How to define a Protocol with generic function and some View as return type

I want to create a protocol with one function for the following

@ViewBuilder
func navigate<T: View>(content: () -> T) -> some View {
    switch self{
    case .list:
        NavigationLink(destination: Text("Test")){ content() }
    default:
        EmptyView()
    }
}

This is my try and it doesn't work

protocol Test {
    associatedtype Result: View

    func navigate<T: View>(content: () -> T) -> Result
}

Upvotes: 7

Views: 2735

Answers (2)

Rob Napier
Rob Napier

Reputation: 299623

This is explicitly disallowed by the Associated Type Inference section of the Opaque Result Types proposal. From the proposal:

Associated type inference can only infer an opaque result type for a non-generic requirement, because the opaque type is parameterized by the function's own generic arguments. For instance, in:

protocol P {
 associatedtype A: P
 func foo<T: P>(x: T) -> A
}

struct Foo: P {
 func foo<T: P>(x: T) -> some P {
   return x
 }
}

there is no single underlying type to infer A to, because the return type of foo is allowed to change with T.

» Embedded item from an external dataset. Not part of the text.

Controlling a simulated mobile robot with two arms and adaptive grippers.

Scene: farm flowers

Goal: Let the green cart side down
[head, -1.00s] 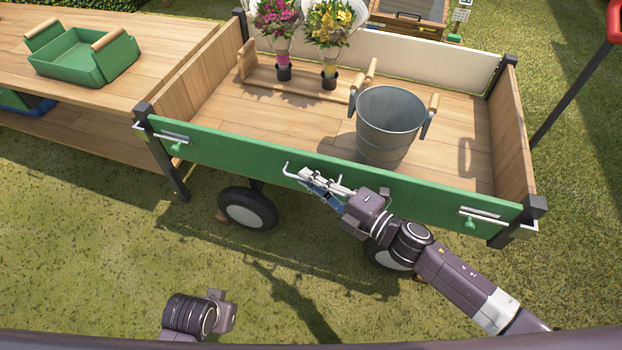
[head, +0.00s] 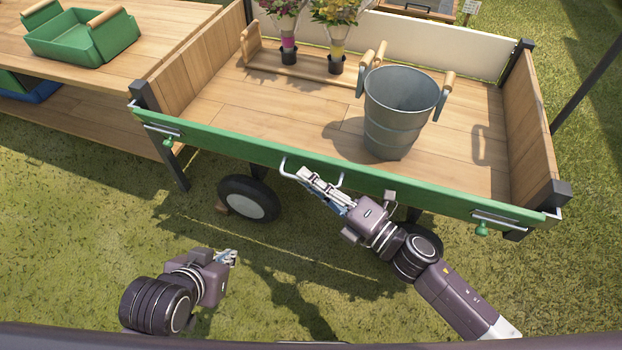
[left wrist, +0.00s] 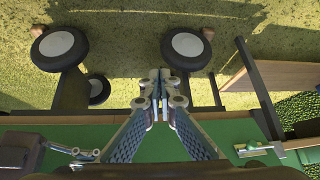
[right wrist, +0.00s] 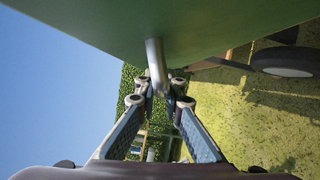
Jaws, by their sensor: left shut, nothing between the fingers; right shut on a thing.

To make this more specific to your question, in order to conform to Test, there must be exactly one type that can be assigned to Result. However, your return type is generic, so it depends on the what is passed. The actual (non-opaque) return type of navigate is:

_ConditionalContent<NavigationLink<T, Text>, EmptyView>

But T is a type parameter and changes depending on how navigate is called. So there is no one type that can be assigned to Result.

You'll need something that can return a single, non-parameterized type. For the example you've given, that's probably AnyView, which is annoying.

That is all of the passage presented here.